Secondly, the sheer logistics of this competition, to winnow out 10 finalists from 1,000 entrants, meant that the several days of rehearsing and polishing that were needed for these selected singers were simply not available. I spent some time with the 17 semi-finalists to help them with stage presentation and the tightening of songs, and I could see how committed and intense they were, and, very often, how talented, but they were newcomers and the audience should have given them that consideration.
Two final points: Despite what the “American Idol” approach may convey, it is a very rare thing for talent to ignite like snapping your fingers. When you see a Norah Jones or an Usher appear, apparently out of the blue, there are years of experience and hard work back of all that. Many of the GT&T performers are talented, but they remain beginners looking to find their artistic way and they need time, lots of time, to suss out what they are doing and how to do it. Indeed, on that very night, we saw several instances of a singer being lukewarm in one performance and being very impressive in his/her second rendition.
But the final point I want to make here, and the most important, is that as Guyanese we have to be more supportive of our own. One of the performers, perhaps in reaction to the boos, spontaneously commented at one point later in the show that all of the performers on stage that night were winners. I applauded, as did many others. It was true. I have seen that process, most of it requiring you to perform cold, with no backing, in front of seemingly impervious judges, leave grown people in tears. It is a tough task.
Perhaps an influence at play here was that American talent show where people who are manifestly bad come on stage and the audience boos them. First of all, that scenario in that particularly banal television programme is planned. The performers are chosen precisely because they are terrible, and the audience is actually encouraged to boo them. It’s American “entertainment”, folks, but it’s a pathetic practice and, anyway, why do we feel we have to copy whatever comes out of America? If you watch that country, especially of late, there are a lot of things there we shouldn’t emulate, and this is one of them.
I was offended by the booing because I know how much effort and sweat and tears went into those young people coming out there and trying to win us over. I was involved a bit behind the scenes with this talent search, and I know how hard the people involved here from GT&T, like Renatha Exeter, were straining to get this thing right. I know how committed the production crew of Dexter Pembroke and Gareth Daley were. I know how much Gem Madhoo-Nascimento was resorting to Tylenol.

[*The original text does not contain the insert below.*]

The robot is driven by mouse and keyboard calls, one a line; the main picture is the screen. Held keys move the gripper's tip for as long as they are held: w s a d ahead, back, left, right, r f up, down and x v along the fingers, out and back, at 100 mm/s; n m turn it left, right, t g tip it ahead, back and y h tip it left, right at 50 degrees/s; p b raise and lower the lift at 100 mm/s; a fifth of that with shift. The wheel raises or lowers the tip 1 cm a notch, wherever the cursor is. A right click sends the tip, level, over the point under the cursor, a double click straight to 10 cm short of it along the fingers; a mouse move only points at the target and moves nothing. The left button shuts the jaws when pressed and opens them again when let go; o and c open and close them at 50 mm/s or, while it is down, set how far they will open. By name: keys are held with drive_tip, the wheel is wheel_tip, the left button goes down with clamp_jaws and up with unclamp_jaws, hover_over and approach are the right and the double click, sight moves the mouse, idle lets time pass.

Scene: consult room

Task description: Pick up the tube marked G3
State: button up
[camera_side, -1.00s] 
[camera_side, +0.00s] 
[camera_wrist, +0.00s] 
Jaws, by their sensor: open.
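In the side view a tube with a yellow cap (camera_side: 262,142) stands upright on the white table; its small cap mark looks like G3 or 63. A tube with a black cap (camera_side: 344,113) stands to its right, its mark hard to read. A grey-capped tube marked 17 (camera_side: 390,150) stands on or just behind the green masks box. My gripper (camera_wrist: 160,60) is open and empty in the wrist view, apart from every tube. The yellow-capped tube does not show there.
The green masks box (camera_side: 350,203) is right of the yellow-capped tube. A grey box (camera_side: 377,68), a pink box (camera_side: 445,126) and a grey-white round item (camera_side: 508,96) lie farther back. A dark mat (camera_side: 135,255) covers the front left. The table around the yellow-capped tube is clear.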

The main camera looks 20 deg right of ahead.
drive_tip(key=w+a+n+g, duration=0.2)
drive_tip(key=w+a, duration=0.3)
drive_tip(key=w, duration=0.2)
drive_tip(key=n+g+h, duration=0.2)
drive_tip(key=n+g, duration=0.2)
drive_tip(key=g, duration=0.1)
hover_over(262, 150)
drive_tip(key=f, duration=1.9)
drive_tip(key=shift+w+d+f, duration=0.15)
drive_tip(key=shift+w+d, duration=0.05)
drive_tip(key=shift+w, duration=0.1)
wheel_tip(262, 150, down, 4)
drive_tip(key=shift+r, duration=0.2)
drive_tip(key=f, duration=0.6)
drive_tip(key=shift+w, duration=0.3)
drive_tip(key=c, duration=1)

I know of the late nights with Darnley Major in the recording studio, and the efforts of the Heat Wave backing band to learn almost 30 songs in two days, and play them live, without backing tracks or sequencers. And I bled for these young performers going through that elimination grind.

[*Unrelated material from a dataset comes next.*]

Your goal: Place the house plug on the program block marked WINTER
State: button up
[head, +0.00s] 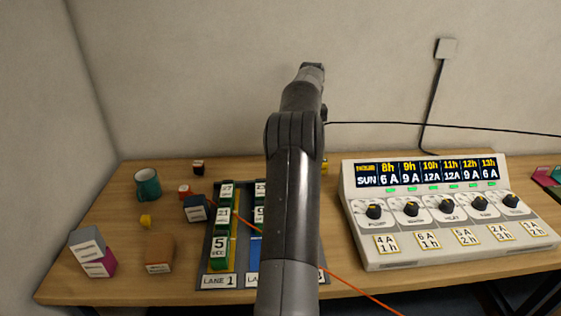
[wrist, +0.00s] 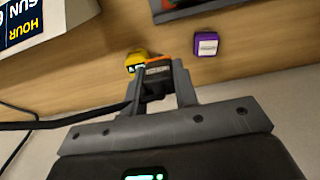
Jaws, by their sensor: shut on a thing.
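My gripper (wrist: 160,82) is shut on a dark plug with a pale label and an orange edge, the house plug (wrist: 156,72). A black cable (wrist: 60,122) runs left from it. Beyond the plug is a yellow block (wrist: 134,61) with a dark label; whether they touch I cannot tell. A purple block (wrist: 206,44) with a white label sits on the table to the right in the wrist view. I cannot read WINTER on any block. In the head view my arm hides the gripper and plug; a yellow bit (head: 324,166) shows beside it.
The control console (head: 450,262) with display and knobs stands on the right. The lane tray (head: 211,282) with numbered green blocks is left of my arm. A teal mug (head: 147,185) and loose blocks stand at left. An orange cable (head: 355,283) crosses the table.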

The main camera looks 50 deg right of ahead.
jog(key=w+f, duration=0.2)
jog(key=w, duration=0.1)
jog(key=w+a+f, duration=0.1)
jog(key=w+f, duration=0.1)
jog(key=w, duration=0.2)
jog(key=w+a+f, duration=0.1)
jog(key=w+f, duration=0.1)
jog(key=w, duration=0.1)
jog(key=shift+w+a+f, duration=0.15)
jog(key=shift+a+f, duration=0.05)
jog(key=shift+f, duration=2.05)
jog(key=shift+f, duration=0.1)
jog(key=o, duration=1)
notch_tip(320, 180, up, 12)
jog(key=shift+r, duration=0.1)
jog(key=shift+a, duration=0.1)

During my turn on stage I didn’t say anything about the booing, and I regret that. I should have taken time to say to the crowd, “These are your people, reaching for the stars, trying to make a light shine for them. It’s a difficult road, and they need a lot of support to stay on it. As Guyanese we should be giving them support. If one of these performers makes it, we will be the first to claim them as Guyanese, so try and encourage them in the early going. Save your boos for the people who dump garbage in the gutter, or speed on the highway, or beat up women.”
In retrospect, if I had spoken out I might have gotten hit with some boos, as well, but that’s okay. I’ve been in this game for over 40 years and I can deal with that. Those young people on Thursday, taking that first tentative step, didn’t deserve the treatment that crowd gave them. I have written and said on many occasions, here and abroad, how proud I am of my Guyanese people.
Thursday night, sitting in the Cultural Centre, hearing those early boos, I was ashamed.